### What you have to do
Below you will find a set of lines. Repeat them all exactly.

------------

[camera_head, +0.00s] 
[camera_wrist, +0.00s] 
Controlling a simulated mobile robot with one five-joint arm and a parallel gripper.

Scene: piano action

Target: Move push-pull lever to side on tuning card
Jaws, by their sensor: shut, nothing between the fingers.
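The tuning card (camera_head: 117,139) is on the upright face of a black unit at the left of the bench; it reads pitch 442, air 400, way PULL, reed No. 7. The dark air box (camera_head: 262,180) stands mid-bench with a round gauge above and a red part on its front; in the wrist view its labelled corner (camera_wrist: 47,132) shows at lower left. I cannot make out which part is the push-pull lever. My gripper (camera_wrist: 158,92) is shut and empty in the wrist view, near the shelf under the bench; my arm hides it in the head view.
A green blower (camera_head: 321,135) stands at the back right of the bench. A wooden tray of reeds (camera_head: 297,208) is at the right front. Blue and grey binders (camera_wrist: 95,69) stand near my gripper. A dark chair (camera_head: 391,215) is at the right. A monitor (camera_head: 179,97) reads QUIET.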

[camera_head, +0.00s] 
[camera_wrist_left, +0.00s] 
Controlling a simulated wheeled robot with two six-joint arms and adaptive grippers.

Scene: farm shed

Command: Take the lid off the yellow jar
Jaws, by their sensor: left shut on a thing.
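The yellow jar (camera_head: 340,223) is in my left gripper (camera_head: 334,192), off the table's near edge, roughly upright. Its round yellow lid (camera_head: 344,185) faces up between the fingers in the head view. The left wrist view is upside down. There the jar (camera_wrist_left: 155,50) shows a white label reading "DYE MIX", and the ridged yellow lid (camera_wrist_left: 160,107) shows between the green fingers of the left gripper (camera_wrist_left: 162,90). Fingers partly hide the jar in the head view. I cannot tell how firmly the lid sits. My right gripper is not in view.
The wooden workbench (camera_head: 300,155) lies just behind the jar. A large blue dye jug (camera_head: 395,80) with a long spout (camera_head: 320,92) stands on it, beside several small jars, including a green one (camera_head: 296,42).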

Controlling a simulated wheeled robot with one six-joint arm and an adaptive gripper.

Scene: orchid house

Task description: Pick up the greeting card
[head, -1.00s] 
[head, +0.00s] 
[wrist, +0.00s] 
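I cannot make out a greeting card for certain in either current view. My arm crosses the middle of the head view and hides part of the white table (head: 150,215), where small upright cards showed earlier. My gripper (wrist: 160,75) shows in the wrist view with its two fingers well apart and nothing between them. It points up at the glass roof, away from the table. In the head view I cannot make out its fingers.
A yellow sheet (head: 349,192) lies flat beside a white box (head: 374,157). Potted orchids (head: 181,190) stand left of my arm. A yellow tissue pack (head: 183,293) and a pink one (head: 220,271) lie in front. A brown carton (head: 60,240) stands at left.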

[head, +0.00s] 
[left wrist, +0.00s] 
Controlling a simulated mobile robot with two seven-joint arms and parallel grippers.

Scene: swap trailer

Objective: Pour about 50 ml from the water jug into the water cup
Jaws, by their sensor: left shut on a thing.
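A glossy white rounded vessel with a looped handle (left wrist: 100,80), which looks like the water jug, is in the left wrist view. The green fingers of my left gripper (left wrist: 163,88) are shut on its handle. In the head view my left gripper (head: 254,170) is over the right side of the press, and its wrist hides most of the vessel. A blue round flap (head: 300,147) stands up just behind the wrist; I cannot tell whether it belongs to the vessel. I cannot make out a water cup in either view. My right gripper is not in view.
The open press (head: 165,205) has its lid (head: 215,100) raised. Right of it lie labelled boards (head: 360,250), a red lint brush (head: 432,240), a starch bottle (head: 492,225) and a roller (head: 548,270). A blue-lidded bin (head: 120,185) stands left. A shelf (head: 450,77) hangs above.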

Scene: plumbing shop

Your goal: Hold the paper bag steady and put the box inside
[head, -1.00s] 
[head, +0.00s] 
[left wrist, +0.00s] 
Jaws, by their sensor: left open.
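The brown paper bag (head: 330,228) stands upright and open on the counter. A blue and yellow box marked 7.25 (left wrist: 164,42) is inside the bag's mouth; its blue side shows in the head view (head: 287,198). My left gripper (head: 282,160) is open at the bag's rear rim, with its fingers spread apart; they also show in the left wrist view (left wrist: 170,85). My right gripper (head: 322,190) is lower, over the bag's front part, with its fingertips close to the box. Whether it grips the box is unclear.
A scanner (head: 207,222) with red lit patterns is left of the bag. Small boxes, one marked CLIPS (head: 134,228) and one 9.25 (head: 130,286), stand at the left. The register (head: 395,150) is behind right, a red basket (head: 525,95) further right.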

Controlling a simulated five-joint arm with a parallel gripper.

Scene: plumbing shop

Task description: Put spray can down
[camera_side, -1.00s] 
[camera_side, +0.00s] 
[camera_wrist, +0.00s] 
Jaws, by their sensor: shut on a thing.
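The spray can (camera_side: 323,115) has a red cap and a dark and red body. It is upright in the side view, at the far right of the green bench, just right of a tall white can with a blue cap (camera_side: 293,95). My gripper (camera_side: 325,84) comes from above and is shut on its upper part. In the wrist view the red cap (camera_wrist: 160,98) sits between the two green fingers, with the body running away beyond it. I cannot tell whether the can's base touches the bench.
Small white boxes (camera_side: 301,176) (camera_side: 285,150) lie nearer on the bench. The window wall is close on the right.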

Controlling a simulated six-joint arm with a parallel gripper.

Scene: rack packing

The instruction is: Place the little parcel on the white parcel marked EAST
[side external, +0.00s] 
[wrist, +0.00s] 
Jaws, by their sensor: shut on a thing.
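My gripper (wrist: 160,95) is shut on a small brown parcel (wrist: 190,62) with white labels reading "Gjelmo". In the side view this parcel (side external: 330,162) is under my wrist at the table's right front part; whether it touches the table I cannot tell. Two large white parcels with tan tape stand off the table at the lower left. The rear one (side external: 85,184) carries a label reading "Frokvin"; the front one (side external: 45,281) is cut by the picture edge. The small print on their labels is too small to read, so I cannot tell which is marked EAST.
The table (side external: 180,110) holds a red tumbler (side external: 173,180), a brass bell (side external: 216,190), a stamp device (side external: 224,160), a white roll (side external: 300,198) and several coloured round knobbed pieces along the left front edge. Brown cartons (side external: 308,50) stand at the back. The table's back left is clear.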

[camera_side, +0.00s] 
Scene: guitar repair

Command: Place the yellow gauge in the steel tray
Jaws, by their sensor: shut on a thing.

------------

### Result of this task
[camera_head, +0.00s] 
[camera_wrist, +0.00s] 
Controlling a simulated mobile robot with one five-joint arm and a parallel gripper.

Scene: piano action

Target: Move push-pull lever to side on tuning card
Jaws, by their sensor: shut, nothing between the fingers.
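The tuning card (camera_head: 117,139) is on the upright face of a black unit at the left of the bench; it reads pitch 442, air 400, way PULL, reed No. 7. The dark air box (camera_head: 262,180) stands mid-bench with a round gauge above and a red part on its front; in the wrist view its labelled corner (camera_wrist: 47,132) shows at lower left. I cannot make out which part is the push-pull lever. My gripper (camera_wrist: 158,92) is shut and empty in the wrist view, near the shelf under the bench; my arm hides it in the head view.
A green blower (camera_head: 321,135) stands at the back right of the bench. A wooden tray of reeds (camera_head: 297,208) is at the right front. Blue and grey binders (camera_wrist: 95,69) stand near my gripper. A dark chair (camera_head: 391,215) is at the right. A monitor (camera_head: 179,97) reads QUIET.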

[camera_head, +0.00s] 
[camera_wrist_left, +0.00s] 
Controlling a simulated wheeled robot with two six-joint arms and adaptive grippers.

Scene: farm shed

Command: Take the lid off the yellow jar
Jaws, by their sensor: left shut on a thing.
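The yellow jar (camera_head: 340,223) is in my left gripper (camera_head: 334,192), off the table's near edge, roughly upright. Its round yellow lid (camera_head: 344,185) faces up between the fingers in the head view. The left wrist view is upside down. There the jar (camera_wrist_left: 155,50) shows a white label reading "DYE MIX", and the ridged yellow lid (camera_wrist_left: 160,107) shows between the green fingers of the left gripper (camera_wrist_left: 162,90). Fingers partly hide the jar in the head view. I cannot tell how firmly the lid sits. My right gripper is not in view.
The wooden workbench (camera_head: 300,155) lies just behind the jar. A large blue dye jug (camera_head: 395,80) with a long spout (camera_head: 320,92) stands on it, beside several small jars, including a green one (camera_head: 296,42).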

Controlling a simulated wheeled robot with one six-joint arm and an adaptive gripper.

Scene: orchid house

Task description: Pick up the greeting card
[head, -1.00s] 
[head, +0.00s] 
[wrist, +0.00s] 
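I cannot make out a greeting card for certain in either current view. My arm crosses the middle of the head view and hides part of the white table (head: 150,215), where small upright cards showed earlier. My gripper (wrist: 160,75) shows in the wrist view with its two fingers well apart and nothing between them. It points up at the glass roof, away from the table. In the head view I cannot make out its fingers.
A yellow sheet (head: 349,192) lies flat beside a white box (head: 374,157). Potted orchids (head: 181,190) stand left of my arm. A yellow tissue pack (head: 183,293) and a pink one (head: 220,271) lie in front. A brown carton (head: 60,240) stands at left.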

[head, +0.00s] 
[left wrist, +0.00s] 
Controlling a simulated mobile robot with two seven-joint arms and parallel grippers.

Scene: swap trailer

Objective: Pour about 50 ml from the water jug into the water cup
Jaws, by their sensor: left shut on a thing.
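A glossy white rounded vessel with a looped handle (left wrist: 100,80), which looks like the water jug, is in the left wrist view. The green fingers of my left gripper (left wrist: 163,88) are shut on its handle. In the head view my left gripper (head: 254,170) is over the right side of the press, and its wrist hides most of the vessel. A blue round flap (head: 300,147) stands up just behind the wrist; I cannot tell whether it belongs to the vessel. I cannot make out a water cup in either view. My right gripper is not in view.
The open press (head: 165,205) has its lid (head: 215,100) raised. Right of it lie labelled boards (head: 360,250), a red lint brush (head: 432,240), a starch bottle (head: 492,225) and a roller (head: 548,270). A blue-lidded bin (head: 120,185) stands left. A shelf (head: 450,77) hangs above.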

Scene: plumbing shop

Your goal: Hold the paper bag steady and put the box inside
[head, -1.00s] 
[head, +0.00s] 
[left wrist, +0.00s] 
Jaws, by their sensor: left open.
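The brown paper bag (head: 330,228) stands upright and open on the counter. A blue and yellow box marked 7.25 (left wrist: 164,42) is inside the bag's mouth; its blue side shows in the head view (head: 287,198). My left gripper (head: 282,160) is open at the bag's rear rim, with its fingers spread apart; they also show in the left wrist view (left wrist: 170,85). My right gripper (head: 322,190) is lower, over the bag's front part, with its fingertips close to the box. Whether it grips the box is unclear.
A scanner (head: 207,222) with red lit patterns is left of the bag. Small boxes, one marked CLIPS (head: 134,228) and one 9.25 (head: 130,286), stand at the left. The register (head: 395,150) is behind right, a red basket (head: 525,95) further right.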

Controlling a simulated five-joint arm with a parallel gripper.

Scene: plumbing shop

Task description: Put spray can down
[camera_side, -1.00s] 
[camera_side, +0.00s] 
[camera_wrist, +0.00s] 
Jaws, by their sensor: shut on a thing.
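The spray can (camera_side: 323,115) has a red cap and a dark and red body. It is upright in the side view, at the far right of the green bench, just right of a tall white can with a blue cap (camera_side: 293,95). My gripper (camera_side: 325,84) comes from above and is shut on its upper part. In the wrist view the red cap (camera_wrist: 160,98) sits between the two green fingers, with the body running away beyond it. I cannot tell whether the can's base touches the bench.
Small white boxes (camera_side: 301,176) (camera_side: 285,150) lie nearer on the bench. The window wall is close on the right.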

Controlling a simulated six-joint arm with a parallel gripper.

Scene: rack packing

The instruction is: Place the little parcel on the white parcel marked EAST
[side external, +0.00s] 
[wrist, +0.00s] 
Jaws, by their sensor: shut on a thing.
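My gripper (wrist: 160,95) is shut on a small brown parcel (wrist: 190,62) with white labels reading "Gjelmo". In the side view this parcel (side external: 330,162) is under my wrist at the table's right front part; whether it touches the table I cannot tell. Two large white parcels with tan tape stand off the table at the lower left. The rear one (side external: 85,184) carries a label reading "Frokvin"; the front one (side external: 45,281) is cut by the picture edge. The small print on their labels is too small to read, so I cannot tell which is marked EAST.
The table (side external: 180,110) holds a red tumbler (side external: 173,180), a brass bell (side external: 216,190), a stamp device (side external: 224,160), a white roll (side external: 300,198) and several coloured round knobbed pieces along the left front edge. Brown cartons (side external: 308,50) stand at the back. The table's back left is clear.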

[camera_side, +0.00s] 
Scene: guitar repair

Command: Place the yellow gauge in the steel tray
Jaws, by their sensor: shut on a thing.

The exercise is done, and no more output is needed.